__Request__: Check every line of the data below for the string "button", and copy the ones that hold it.

** Begin Given information **

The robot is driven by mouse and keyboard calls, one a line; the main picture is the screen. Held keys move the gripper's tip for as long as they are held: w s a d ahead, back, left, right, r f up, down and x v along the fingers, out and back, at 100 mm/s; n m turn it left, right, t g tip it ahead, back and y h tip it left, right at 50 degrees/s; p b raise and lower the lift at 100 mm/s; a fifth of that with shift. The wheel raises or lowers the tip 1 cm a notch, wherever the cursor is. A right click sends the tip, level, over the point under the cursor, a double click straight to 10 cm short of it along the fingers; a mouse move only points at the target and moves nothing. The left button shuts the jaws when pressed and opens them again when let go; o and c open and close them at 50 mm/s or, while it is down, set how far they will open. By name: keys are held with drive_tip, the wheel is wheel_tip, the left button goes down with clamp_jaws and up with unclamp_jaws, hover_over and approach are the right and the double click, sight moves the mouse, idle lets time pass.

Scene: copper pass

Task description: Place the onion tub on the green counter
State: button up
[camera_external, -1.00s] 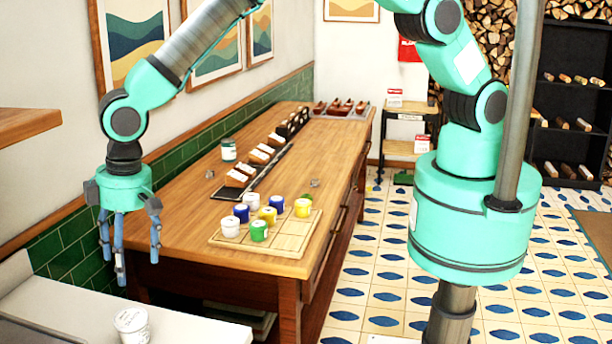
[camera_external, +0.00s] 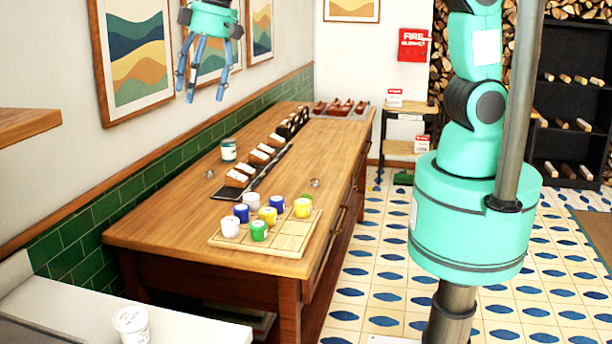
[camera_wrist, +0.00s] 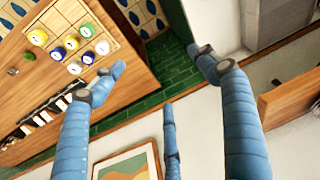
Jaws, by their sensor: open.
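A small white lidded tub (camera_external: 131,325) stands upright on the white counter (camera_external: 190,331) at the lower left; its label is too small to read, so I cannot tell that it is the onion tub. No counter with a green top shows; green tiles (camera_external: 75,249) line the wall behind the wooden table. My gripper (camera_external: 202,92) is high above the table's left side, near the wall pictures, its blue fingers spread, open and empty. In the wrist view the fingers (camera_wrist: 160,82) spread over wall and tiles, holding nothing.
A wooden shelf (camera_external: 25,122) juts in at left. The table's near left is clear.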

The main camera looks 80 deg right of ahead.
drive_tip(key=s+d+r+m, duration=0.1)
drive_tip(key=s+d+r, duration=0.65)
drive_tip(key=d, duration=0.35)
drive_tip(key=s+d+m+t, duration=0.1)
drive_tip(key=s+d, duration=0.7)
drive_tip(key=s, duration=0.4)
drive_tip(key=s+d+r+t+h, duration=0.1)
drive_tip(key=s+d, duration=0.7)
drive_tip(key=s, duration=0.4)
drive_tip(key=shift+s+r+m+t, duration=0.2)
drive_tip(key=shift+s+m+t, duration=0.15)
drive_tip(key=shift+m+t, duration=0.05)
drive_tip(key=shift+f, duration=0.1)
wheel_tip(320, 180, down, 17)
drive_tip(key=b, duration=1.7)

** End Given information **

__Task response__:
The robot is driven by mouse and keyboard calls, one a line; the main picture is the screen. Held keys move the gripper's tip for as long as they are held: w s a d ahead, back, left, right, r f up, down and x v along the fingers, out and back, at 100 mm/s; n m turn it left, right, t g tip it ahead, back and y h tip it left, right at 50 degrees/s; p b raise and lower the lift at 100 mm/s; a fifth of that with shift. The wheel raises or lowers the tip 1 cm a notch, wherever the cursor is. A right click sends the tip, level, over the point under the cursor, a double click straight to 10 cm short of it along the fingers; a mouse move only points at the target and moves nothing. The left button shuts the jaws when pressed and opens them again when let go; o and c open and close them at 50 mm/s or, while it is down, set how far they will open. By name: keys are held with drive_tip, the wheel is wheel_tip, the left button goes down with clamp_jaws and up with unclamp_jaws, hover_over and approach are the right and the double click, sight moves the mouse, idle lets time pass.
State: button up

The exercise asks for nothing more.